More than you can chew: Practical tips for parents of picky eaters

Illustration: Matt Pamer Illustration: Matt Pamer

I was stewing—not something on the stovetop, but because of the article I was reading. The title, “Getting Your Kids to eat (or at Least Try) Everything,” promised so much. The content provided so little.

The author’s solution to getting kids to try new things was to do what he, a cook-book writer and cooking columnist, did. Yep, feed them the exotic foods you’re making while doing research for your paying job, and you’ll be just fine. Oh, and make sure you start the process the instant the tykes can gum down solids, or you’re out of luck.

A praiseworthy pursuit, but not practical. For most of us, getting kids to eat the food we enjoy is difficult. My 3- and nearly 5-year-old make it their nightly mission to overthrow me as family culinary director. They proclaim their right to “pick the dinner.” They claim they aren’t hungry. They refuse to eat. They even offer helpful prep suggestions—the other night when I told my oldest I was making pot roast, she suggested we turn it into “chicken pot roast pie.”

I admit this is my fault. While these days I feed the girls what my wife and I eat, in their younger years I fell prey to the ease of feeding them first and later making adult dinner.

But I can’t go back in time. I long ago started this pot roast, and now I’ve got to turn it into chicken pot roast pie.

I turned to UVA nutritionist and children’s health specialist Angie Hasemann for suggestions. How do I get my picky eaters to pick up forkfuls? Here are a few of her best tips.

Show, don’t tell. Hasemann said the most powerful thing you can do for your children’s diet is to be a role model. If they see you enjoying a big salad, they’re more likely to down a plate of romaine themselves. “Kids do an awful job of doing what we say, but they do a great job of doing what we do,” Hasemann said.

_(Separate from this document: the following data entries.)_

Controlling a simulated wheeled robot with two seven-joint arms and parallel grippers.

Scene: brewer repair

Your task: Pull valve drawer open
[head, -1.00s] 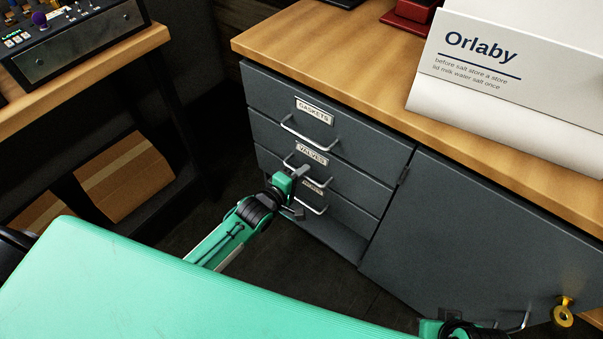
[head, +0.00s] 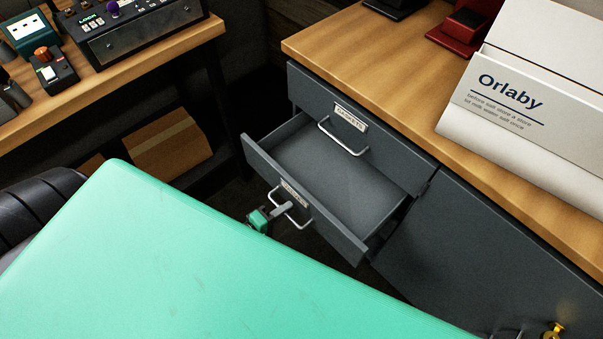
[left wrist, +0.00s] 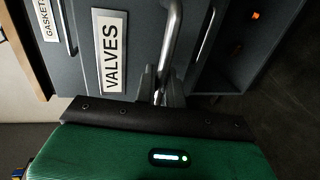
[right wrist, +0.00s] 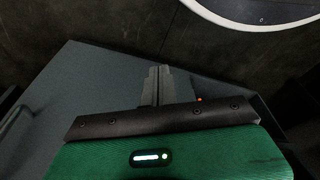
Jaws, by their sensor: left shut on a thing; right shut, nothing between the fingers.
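The dark grey valve drawer (head: 335,236) stands pulled out from the cabinet in the head view. Its visible inside (head: 335,180) looks empty. Its metal handle (head: 303,206) and my left gripper (head: 281,211) show at its front, partly above my green body. In the left wrist view the VALVES label (left wrist: 110,51) is clear, and my left gripper (left wrist: 160,85) is shut on the handle (left wrist: 172,35). My right gripper (right wrist: 166,87) is shut and empty in the right wrist view, in front of a grey panel (right wrist: 100,85); it is hidden in the head view.
The closed gaskets drawer (head: 385,150) sits directly above. A wooden counter (head: 375,60) carries a white Orlaby box (head: 500,110) and a red device (head: 465,22). A second bench (head: 105,75) with devices stands at left, a cardboard box (head: 170,145) beneath it.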

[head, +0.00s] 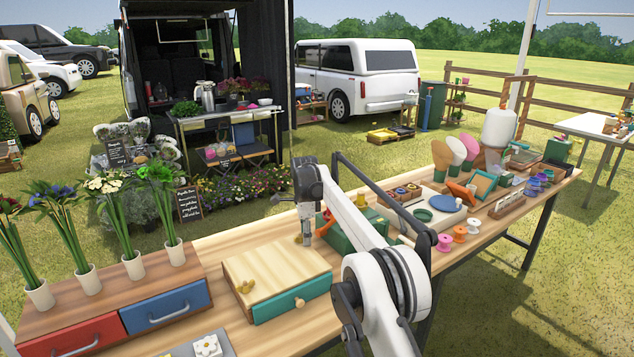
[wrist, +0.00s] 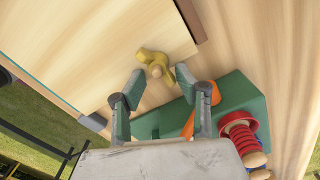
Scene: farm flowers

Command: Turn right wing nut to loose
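The wooden box (head: 270,262) with a teal drawer (head: 292,299) stands on the table. One yellow wing nut (head: 246,286) sits on its top near the front left. The right wing nut (head: 299,239) is by the far right corner, beside my gripper (head: 306,237). In the wrist view this wing nut (wrist: 155,63) lies by the edge of the pale wooden top (wrist: 90,50). My gripper (wrist: 160,80) is open, with its two fingertips apart, one on each side of the nut and slightly short of it. I cannot tell whether either fingertip touches it.
A green object (wrist: 240,95) with an orange part (wrist: 200,98) lies close to my fingers, beside red rings (wrist: 238,124). Left of the box, flower vases (head: 88,280) stand on a unit with red and blue drawers. Spools and craft items fill the table's right side.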

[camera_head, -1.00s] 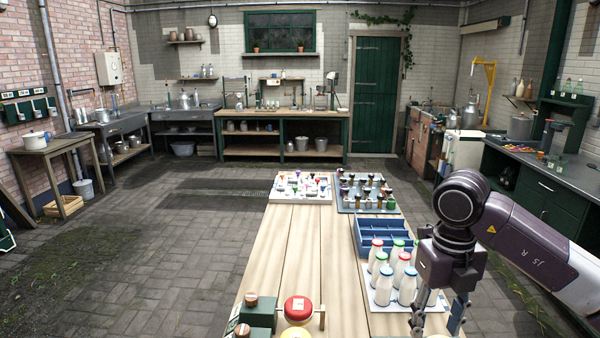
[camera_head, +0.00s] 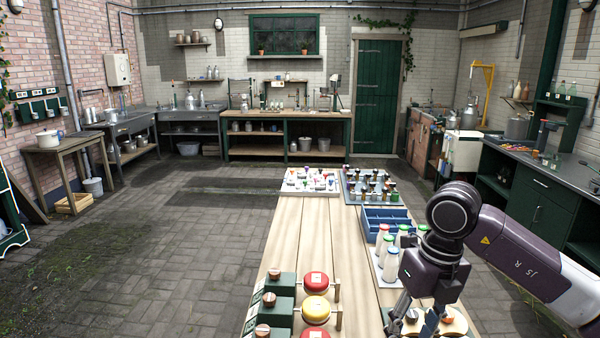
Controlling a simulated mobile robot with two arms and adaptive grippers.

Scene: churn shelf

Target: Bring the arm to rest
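My right arm comes in from the right edge. Its gripper (camera_head: 418,314) points down over the right side of the wooden table (camera_head: 299,245), near the bottom of the view. Its two fingers stand apart, and I see nothing held between them. Round wooden-topped pieces (camera_head: 455,322) are partly hidden behind and beside the fingers. My left arm and gripper are not in view.
Milk bottles (camera_head: 390,265) with coloured caps stand close behind my right gripper, beside a blue divided crate (camera_head: 383,222). Green blocks with red and yellow round parts (camera_head: 316,308) are at the front left. The table's middle is clear.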

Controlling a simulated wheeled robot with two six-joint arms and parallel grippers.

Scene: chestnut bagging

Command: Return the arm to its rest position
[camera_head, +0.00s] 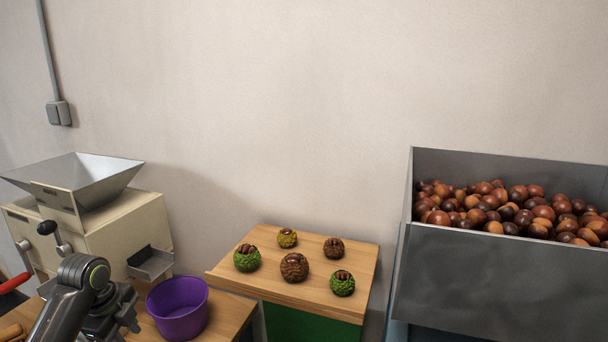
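My left arm reaches in from the bottom left of the head view. My left gripper (118,318) is low beside the purple bowl (178,307), to its left. Its fingertips are hard to make out, so I cannot tell whether it is open or shut. My right arm and right gripper are not in view.
A cream machine with a metal hopper (98,178) stands behind my left arm. Several chestnut burrs, one a brown burr (294,267), sit on a wooden board (240,278). A grey bin (480,272) of chestnuts (500,208) stands at the right. A red handle (14,283) shows at the left edge.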

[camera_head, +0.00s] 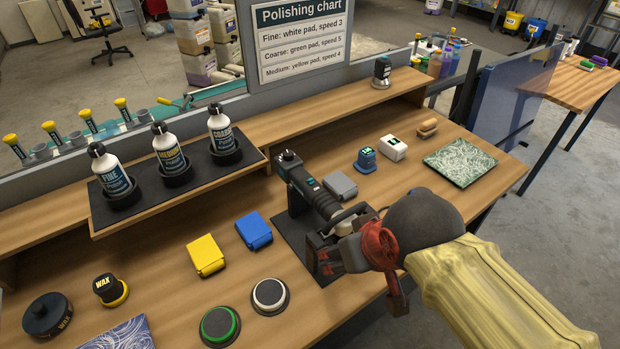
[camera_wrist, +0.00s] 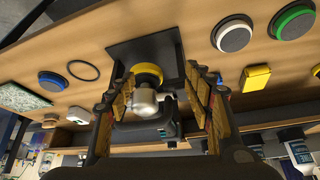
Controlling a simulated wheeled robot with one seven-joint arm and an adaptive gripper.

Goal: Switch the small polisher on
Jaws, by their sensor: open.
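The small polisher (camera_head: 322,200) has a long dark body with teal marks and stands on a black mat (camera_head: 292,232) mid-bench. Its upper end carries a small black knob-like part; I cannot make out whether it is switched on. My gripper (camera_head: 362,272) is over the polisher's near end and hides its head. In the wrist view my gripper (camera_wrist: 160,85) is open, one finger on each side. The polisher's silver head (camera_wrist: 147,103) and a yellow pad (camera_wrist: 149,76) show between the fingers; I cannot tell whether they touch.
A grey box (camera_head: 341,186) sits close right of the polisher. Bottles (camera_head: 168,150) stand on the raised shelf behind.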

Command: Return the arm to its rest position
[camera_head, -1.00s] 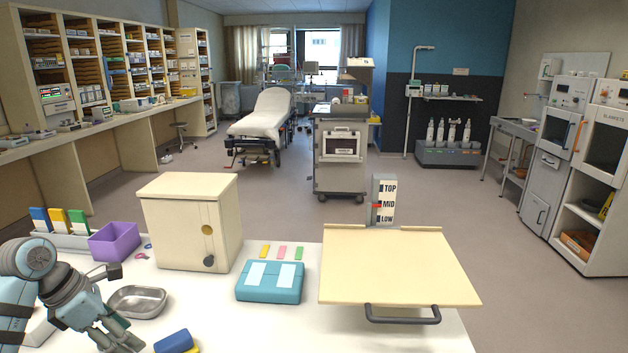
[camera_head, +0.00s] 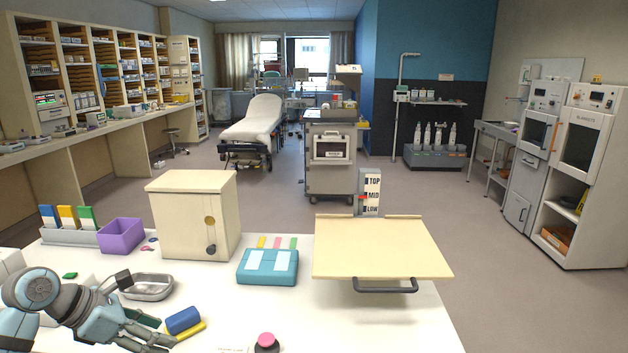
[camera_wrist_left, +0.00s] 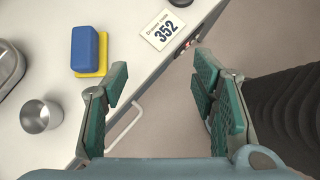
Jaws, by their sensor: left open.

Avoid the power struggle. The dinner table is the wrong place to take a hard line. Instead of insisting your kids finish what’s on their plate, set baseline rules about trying new things and be consistent in how you enforce them. In the heat of the moment, make it seem like it’s not that big a deal; your kids will be more likely to feed off their meal than feed off your frustration.

Be persistent. There’s no magic number of times children should try a new food, but keep at it even if they don’t take to it like cheese to macaroni on first bite. “I tell kids those little bumps on their tongues are taste buds, and they change regularly,” Hasemann said. The way we experience food is subject to mood, time of day, and hunger level, so give your little guy or gal plenty of chances to decide once and for all parsnips are yucky.

Serve new foods first. “We eat fastest when we start a meal,” Hasemann said. If your kids sit down and quickly fill up on chicken nuggets, they’ll be less interested in their broccolini. Encourage them to start on their veggies, and if that fails, try coursing out your meals.

Involve kids in prep. Haseman said if you want your kids to try something new, have them help make it. They’ll be less likely to throw out the Y-word if they have some pride in the dish on the table.

Ditch the junk. A lot of kids think of “snacks” as being more fun than “meals,” because snack time means junk food time. Hasemann said some nutritionists advocate serving only foods you’d find at meals for snacks so there’s less of a perceived difference. Whatever you serve for snack, keep it small (snacks should be the size of one hand, meals should be equal to both hands together) so your kids come to the table hungry—the best state for trying new grub.

Have fun with it. Hasemann doesn’t talk to kids about calories and nutrition, she tells them what good foods can do for them. The old spinach-makes-Popeye-strong thing might be played out, but what kid wouldn’t want laser vision from carrots? “One parent told me she tells a story about how a green monster is coming to eat all her kids’ peas,” Hasemann said. “Then when she turns away, the kids eat their peas. It makes it fun and not stressful for anyone, and that’s great.”

Reward carefully. Rewards “shouldn’t cost money, and they shouldn’t be food,” Hasemann said. Choose a privilege-based reward for trying new vittles, like getting to sit at the head of the table, and never punish kids for passing.

If the Gibbs household is any indication, none of these tips are a quick fix, but we’ve improved. In the meantime, does anyone have a good recipe for chicken pot roast pie?